En décembre 2017, à la conférence ministérielle de Buenos Aires, 121 membres de l’OMC ont adopté une déclaration sur le Commerce et la capacitation économique des femmes qui vise à augmenter la participation de ces dernières dans le commerce international en renforçant l’entrepreneuriat féminin. Bien que présentée comme une première dans l’histoire de l’organisation, la déclaration a aussitôt été taxée de « pink washing » par les ONG qui, dans une déclaration signée par 200 organisations féministes et alliées du monde entier, y voient une façon sournoise de faire accepter de nouveaux sujets, instrumentaliser l’égalité de genre pour renforcer le modèle néo-libéral et se concentrer sur les femmes entrepreneurs, en oubliant les autres. « Nous n’allons pas laisser utiliser les femmes comme cheval de Troie pour étendre un système qui détruit leurs vies et celles des enfants, des paysans, des travailleurs et de la planète ! », s’indignait l’activiste écologiste indienne Vandana Shiva. « Les libéralisations menées par l’OMC ont poussé les salaires et les standards du travail à des niveaux historiquement bas et permis aux investisseurs étrangers d’exploiter les femmes comme force de travail flexible et bon marché», renchérissait Joms Salvador, de Gabriela, l’Alliance des femmes philippines.

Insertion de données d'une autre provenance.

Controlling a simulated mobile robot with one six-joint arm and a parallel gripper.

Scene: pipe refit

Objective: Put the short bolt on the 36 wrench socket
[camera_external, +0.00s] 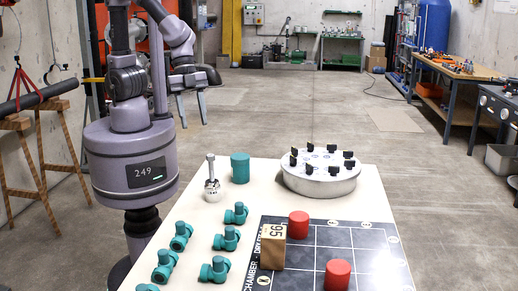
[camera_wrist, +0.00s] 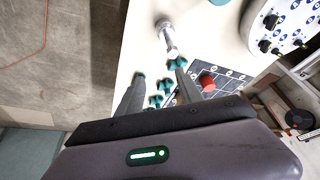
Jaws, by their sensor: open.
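A slim silver upright piece (camera_external: 211,168) with a small head stands on a wider pale metal base (camera_external: 212,190) at the table's left back part. They also show in the wrist view as a metal shaft (camera_wrist: 167,33) on a round foot. I cannot read a number on it or tell which part is the short bolt and which is the 36 wrench socket. My gripper (camera_external: 193,110) hangs above and behind the table's back left edge, jaws apart and empty. In the wrist view its fingers (camera_wrist: 158,78) point toward the table, with the silver piece beyond them.
A green cylinder (camera_external: 240,168) stands close right of the silver piece. A round pale disc (camera_external: 319,181) with several black upright pieces is at the back right. Several green fittings (camera_external: 229,239), red cylinders (camera_external: 338,275) and a wooden block marked 95 (camera_external: 272,252) occupy the front.

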Femmes au marché au Myanmar © Isolda Agazzi

Commerce pas neutre du point de vue du genre

Pour réagir à cette « fausse bonne idée », des ONG du monde entier, dont Alliance Sud, se sont réunies dans une Gender and Trade coalition dont le Unity statement annonce clairement la couleur : une alliance féministe sur la justice commerciale pour traiter les impacts négatifs des règles commerciales sur les droits des femmes et élaborer des réponses politiques qui s’attaquent aux causes structurelles des violations « genrées » des droits humains. En d’autres termes : montrer que les politiques commerciales ne sont pas neutres du point de vue du genre. Car les femmes ne sont pas seulement entrepreneurs, mais aussi productrices, consommatrices, commerçantes, travailleuses, et principales prestataires du travail non payé. Et les libéralisations commerciales, les déréglementations, les libéralisations des services publics nuisent à leurs droits. D’où un appel à remplacer la compétition par la coopération, la croissance par le développement durable, la consommation par la conservation, l’individualisme par le bien public et la gouvernance du marché par la démocratie participative. Depuis l’adoption de la déclaration de Buenos Aires, l’OMC a organisé des séminaires sur le commerce et le genre, dont un début décembre à Genève, où la Gender and Trade Coalition s’est plainte de ne pas avoir été invitée à parler. Les présentations étaient parfois contradictoires. Une représentante de la Banque mondiale a affirmé que les entreprises exportatrices, intégrées dans les chaînes globales de valeur, emploient proportionnellement plus de femmes. Tout en reconnaissant que «la plupart des modèles [économétriques] que nous utilisons assument qu’il y a le plein emploi, personne dans le secteur informel et que les femmes peuvent passer aisément d’un secteur à l’autre – et nous savons que ce n’est pas vrai. » Une représentante du BIT a indiqué, au contraire, que les femmes travaillent surtout dans des secteurs où les droits de douane à l’exportation sont plus importants – aussi bien en Inde que dans les pays industrialisés. Et lors d’une même présentation, on a pu entendre une panéliste affirmer que le commerce est neutre du point de vue du genre et une autre dire exactement le contraire…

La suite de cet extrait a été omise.